On 12 November Öcalan deplaned in Rome, Italy, and surrendered to authorities at the airport, which surprised Italian officials. They put him under a kind of house arrest, but later that month he was set free as they mulled over his request for refugee status. The situation was complex: Turkey and Italy were close North Atlantic Treaty Organisation allies, but once Öcalan arrived, the mood chilled, since Italian law prevents extradition to countries with the death penalty, which Turkey had at the time. In addition, many Italians supported the plight of the Kurds, and the PKK had ties to some leftists in the Italian parliament. Subsequently, protestors in the Turkish capital burned Italian flags and demonstrated outside of Italian-owned Benetton apparel stores. By late December, Italy ruled that they would not send Öcalan back to Turkey for trial and that he was free to leave, which further incensed Turkey. The United States, meanwhile, supported Turkey's request for extradition and described Öcalan as a terrorist.

Öcalan left Italy in January 1999, after the Italian government, facing pressure from Turkey, sent him back to Russia. Germany could have requested extradition because he was wanted for several murders there as well as some terrorist attacks in 1993, but German prime minister Gerhard Schröder, fearful of unrest among the half-million Kurdish immigrants there, did not press for it. Then, Greek foreign minister Theodoros Pangalos extended aid to Öcalan and he was shuttled to Athens. Once he landed, though, Greece, not officially ready to give him refugee status, had no viable destination for Öcalan, so he was then sent to Nairobi, Kenya, with the understanding that it was a temporary hold for him while Greece attempted to arrange a permanent haven in a different African nation. Greek ambassador to Kenya George Costoulas kept him at his villa, but Öcalan was soon spotted by American Federal Bureau of Investigation agents. The next day, Kenya ordered Öcalan out, and he made plans to be transported to the Netherlands.

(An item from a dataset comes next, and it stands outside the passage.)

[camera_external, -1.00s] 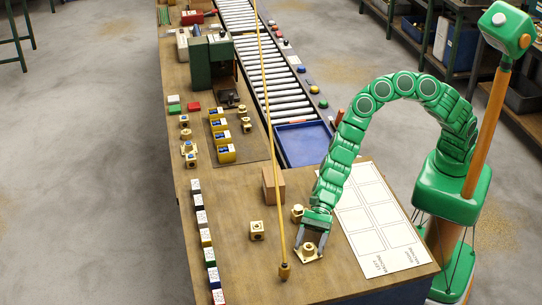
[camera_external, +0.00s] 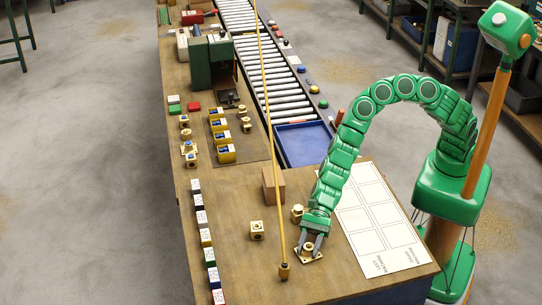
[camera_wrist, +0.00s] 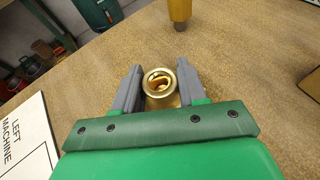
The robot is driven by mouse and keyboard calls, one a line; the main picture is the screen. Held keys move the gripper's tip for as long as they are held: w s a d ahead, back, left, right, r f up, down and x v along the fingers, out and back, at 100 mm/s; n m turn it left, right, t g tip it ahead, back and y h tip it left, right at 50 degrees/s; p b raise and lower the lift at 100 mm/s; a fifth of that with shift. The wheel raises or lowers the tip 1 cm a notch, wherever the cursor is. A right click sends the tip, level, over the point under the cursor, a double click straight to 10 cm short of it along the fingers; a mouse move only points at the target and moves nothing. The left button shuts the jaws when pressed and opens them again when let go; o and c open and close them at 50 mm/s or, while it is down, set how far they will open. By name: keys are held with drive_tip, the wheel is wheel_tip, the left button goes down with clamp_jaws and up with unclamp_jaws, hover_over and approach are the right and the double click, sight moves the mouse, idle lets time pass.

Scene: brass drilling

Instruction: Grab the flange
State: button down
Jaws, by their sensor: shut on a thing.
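The brass flange (camera_external: 309,255) stands on the wooden table near its front right, its square base on the tabletop. In the wrist view the flange's round hollow top (camera_wrist: 160,83) sits between the two grey fingers. My gripper (camera_external: 313,247) points down over the flange and is shut on it. The wrist view also shows my gripper (camera_wrist: 160,90) with a finger at each side of the brass collar. The flange's lower part is mostly hidden there.
A white sheet with outlined boxes (camera_external: 378,222) lies right of the flange. A yellow pole with a hanging end (camera_external: 285,271) is close on the left. Other brass parts (camera_external: 257,231) (camera_external: 297,213) and a wooden block (camera_external: 273,185) stand nearby.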

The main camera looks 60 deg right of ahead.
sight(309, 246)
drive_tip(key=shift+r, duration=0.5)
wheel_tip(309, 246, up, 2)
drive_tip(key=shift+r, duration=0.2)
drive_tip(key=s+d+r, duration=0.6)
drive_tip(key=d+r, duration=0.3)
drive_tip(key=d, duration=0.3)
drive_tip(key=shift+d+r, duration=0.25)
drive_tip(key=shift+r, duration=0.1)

However, on 15 February 1999, Öcalan was arrested and whisked away, reportedly by Kenyan police, who then handed him over to Turkish commandos. He was placed on a plane and flown to Turkey, which jubilantly announced his capture. Kurds were outraged at what they saw as a betrayal by Greece, although the Greek government denied cooperation with Turkey. Several reports indicated that American surveillance may have given away Öcalan's whereabouts (although the government officially denied this), and other sources suggested that Israel may have had a hand in the arrest. The exact circumstances were unclear, but Öcalan was blindfolded, handcuffed, and flown to Turkey. Photographs of the shackled, sweating leader were broadcast around the world.

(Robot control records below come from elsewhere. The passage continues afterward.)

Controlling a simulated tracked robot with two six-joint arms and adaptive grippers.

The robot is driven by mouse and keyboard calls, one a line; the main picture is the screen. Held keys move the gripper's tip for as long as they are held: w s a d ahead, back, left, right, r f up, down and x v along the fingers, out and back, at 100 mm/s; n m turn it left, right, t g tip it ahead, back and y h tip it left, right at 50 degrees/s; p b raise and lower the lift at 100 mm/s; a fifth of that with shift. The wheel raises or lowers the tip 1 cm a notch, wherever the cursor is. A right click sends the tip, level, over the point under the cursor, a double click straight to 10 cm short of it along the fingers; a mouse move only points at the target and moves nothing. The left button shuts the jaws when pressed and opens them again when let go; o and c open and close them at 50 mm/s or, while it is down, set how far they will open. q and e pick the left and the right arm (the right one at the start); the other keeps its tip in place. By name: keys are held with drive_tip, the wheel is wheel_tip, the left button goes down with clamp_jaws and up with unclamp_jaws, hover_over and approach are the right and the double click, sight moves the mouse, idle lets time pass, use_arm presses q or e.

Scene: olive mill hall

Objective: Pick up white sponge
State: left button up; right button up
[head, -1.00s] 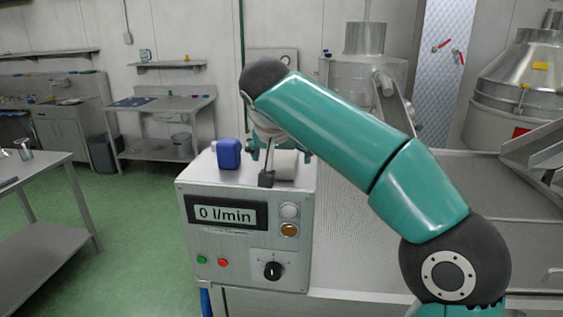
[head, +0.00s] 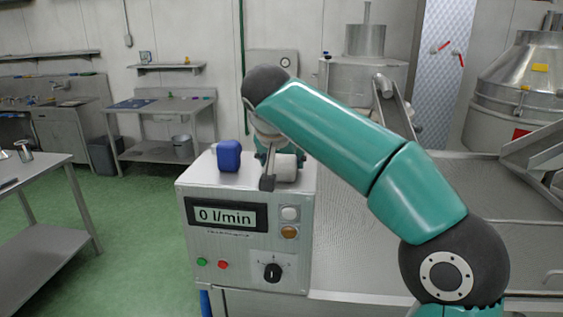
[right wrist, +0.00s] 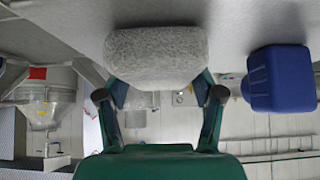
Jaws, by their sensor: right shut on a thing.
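The white sponge (head: 286,168) is on top of the grey control box, partly hidden by my right arm in the head view. In the right wrist view the sponge (right wrist: 156,58) is a pale, speckled, rounded block. My right gripper (head: 279,160) is at the sponge and shut on it. In the right wrist view my right gripper (right wrist: 159,94) has one finger at each side of the sponge. I cannot tell any gap between the sponge and the box top. My left gripper is not in view.
A blue bottle (head: 229,156) stands on the control box (head: 245,250), just left of the sponge; it also shows in the right wrist view (right wrist: 282,78). A ribbed metal surface (head: 345,240) lies right of the box. A steel table (head: 40,175) stands at far left.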

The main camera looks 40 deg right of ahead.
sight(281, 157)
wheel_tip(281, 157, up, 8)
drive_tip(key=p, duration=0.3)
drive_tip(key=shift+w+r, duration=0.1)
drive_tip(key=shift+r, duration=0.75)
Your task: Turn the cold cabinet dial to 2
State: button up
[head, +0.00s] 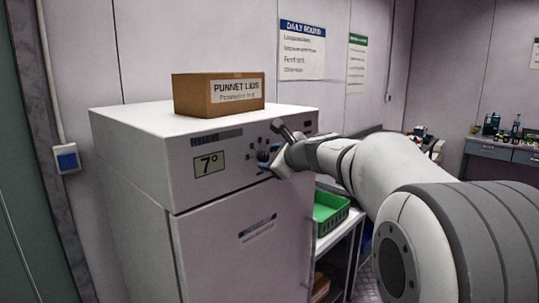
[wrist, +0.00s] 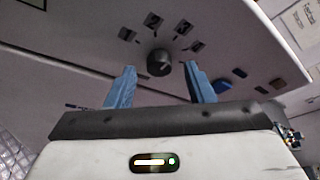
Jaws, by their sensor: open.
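The white cold cabinet (head: 150,160) stands at the left in the head view, its front panel showing a display (head: 209,164) that reads 7°. The dial (wrist: 159,63) is a small dark round knob with several dark number marks around it; one mark above it (wrist: 152,20) looks like a 2. In the head view the dial (head: 263,156) is close beside my gripper. My gripper (wrist: 160,82) is open, its two blue fingers on either side of and slightly below the dial in the wrist view. I cannot tell whether either finger touches it. The pointer's exact setting is too small to read.
A cardboard box (head: 218,95) labelled punnet lids sits on the cabinet top. A green crate (head: 330,208) rests on a rack right of the cabinet. In the wrist view, a blue button (wrist: 230,86) and a brown button (wrist: 278,84) lie right of the dial.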

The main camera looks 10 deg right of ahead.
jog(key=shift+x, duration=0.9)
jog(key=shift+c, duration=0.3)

The Turkish government detained Öcalan in a prison on the island of Imrali, about 35 miles off the coast from Istanbul, in the Sea of Marmara. Kurds protested internationally; some rioted and destroyed offices in Europe, others set themselves on fire in various cities across Europe. In March, even though he was in custody, Öcalan was reelected as chairman of the PKK. On 31 May 1999 his trial for treason began, and he immediately apologized for his past and offered an end to the war in exchange for allowing the PKK to function as a political party. The European Court of Human Rights protested Öcalan's trial, stating that the Turkish court system was inherently biased because one of the three judges was appointed by the military. That Turkey was desperate to join the European Union (EU) complicated the trial and sentence. Turkey long was under fire by the EU for its human rights record, its treatment of the Kurds, and that it still maintained the death penalty—something that would bar it from membership in the EU. Still, the case pressed on for four weeks, and he was eventually found guilty and sentenced to death by hanging. Many Turks rejoiced, whereas Kurds retaliated with escalated violence and killings.

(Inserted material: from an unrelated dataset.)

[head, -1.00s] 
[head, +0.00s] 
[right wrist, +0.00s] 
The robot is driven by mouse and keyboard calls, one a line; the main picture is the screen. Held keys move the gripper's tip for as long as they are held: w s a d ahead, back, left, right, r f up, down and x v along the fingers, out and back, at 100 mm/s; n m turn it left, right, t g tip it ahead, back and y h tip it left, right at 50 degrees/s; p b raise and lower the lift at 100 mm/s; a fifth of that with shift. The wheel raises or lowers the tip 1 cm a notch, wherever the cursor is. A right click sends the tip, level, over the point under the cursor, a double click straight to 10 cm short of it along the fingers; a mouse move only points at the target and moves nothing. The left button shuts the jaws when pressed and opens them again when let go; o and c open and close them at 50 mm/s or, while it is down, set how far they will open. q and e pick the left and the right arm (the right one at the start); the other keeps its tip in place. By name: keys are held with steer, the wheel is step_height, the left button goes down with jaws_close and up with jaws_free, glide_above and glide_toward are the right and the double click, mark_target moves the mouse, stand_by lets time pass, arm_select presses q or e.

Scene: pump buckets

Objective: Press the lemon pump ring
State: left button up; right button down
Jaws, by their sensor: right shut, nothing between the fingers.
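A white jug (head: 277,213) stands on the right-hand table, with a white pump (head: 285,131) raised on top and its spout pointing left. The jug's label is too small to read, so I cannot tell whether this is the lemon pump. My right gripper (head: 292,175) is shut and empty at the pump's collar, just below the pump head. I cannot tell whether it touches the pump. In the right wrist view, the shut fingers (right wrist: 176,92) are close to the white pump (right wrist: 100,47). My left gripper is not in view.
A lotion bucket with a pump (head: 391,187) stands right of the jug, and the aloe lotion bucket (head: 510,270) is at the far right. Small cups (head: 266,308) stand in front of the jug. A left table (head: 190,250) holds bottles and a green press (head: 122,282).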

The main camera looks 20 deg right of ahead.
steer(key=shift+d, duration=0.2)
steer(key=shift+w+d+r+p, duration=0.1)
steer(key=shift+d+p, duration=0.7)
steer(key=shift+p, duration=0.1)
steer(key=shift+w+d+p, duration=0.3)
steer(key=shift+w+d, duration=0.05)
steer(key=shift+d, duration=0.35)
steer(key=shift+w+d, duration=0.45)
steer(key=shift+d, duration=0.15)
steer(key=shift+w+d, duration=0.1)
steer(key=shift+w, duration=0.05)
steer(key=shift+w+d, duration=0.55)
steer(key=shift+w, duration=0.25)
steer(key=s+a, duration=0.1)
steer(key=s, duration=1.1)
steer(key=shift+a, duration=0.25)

In August 2002 Turkey abolished the death penalty. Öcalan's sentence was commuted to life imprisonment. He remains under heavy guard on Imrali Island, and is the only prisoner remaining there. He has claimed to have abandoned revolutionary Marxism, advocating instead a federal democratic union between Turks and Kurds. The PKK, which had observed a cease-fire from 2000 to 2004, resumed armed attacks. In September 2006 Öcalan called on it to cease such armed activities.

THE WORLD'S PERSPECTIVE

Among some Kurds, Öcalan is seen as a brave freedom fighter who battled for basic civil rights and a homeland for the Kurdish people. He also found support among European leftists and Kurdish communities in Europe. However, Turkey long considered Öcalan a terrorist and claimed that the PKK was responsible for over five-thousand civilian killings, including women and children. The EU and the United States also considered the PKK a terrorist organization.

LEGACY

Öcalan remains an extremely divisive figure in Kurdish and Turkish history. He and the PKK certainly played a major role in Kurdish politics within Turkey. Yet the PKK's war against the Turkish government has not translated into an independent Kurdish state or even a federal solution, and his ideological twists and turns make him a complex figure. The war proved extremely costly and disruptive, and even influenced Turkey's relations with the EU and post-Saddam Hussein Iraq (because of Turkish raids on PKK units operating in Iraqi Kurdistan). Exactly how history will record Öcalan and his impact remains to be seen.

BIBLIOGRAPHY

Öcalan, Abdullah. Prison Writings: The Roots of Civilization. Translated by Klaus Happel. Sterling, VA: Pluto Press, 2007.

Özcan, Ali Kemal. Turkey's Kurds: A Theoretical Analysis of the PKK and Abdullah Öcalan. London: Routledge, 2005.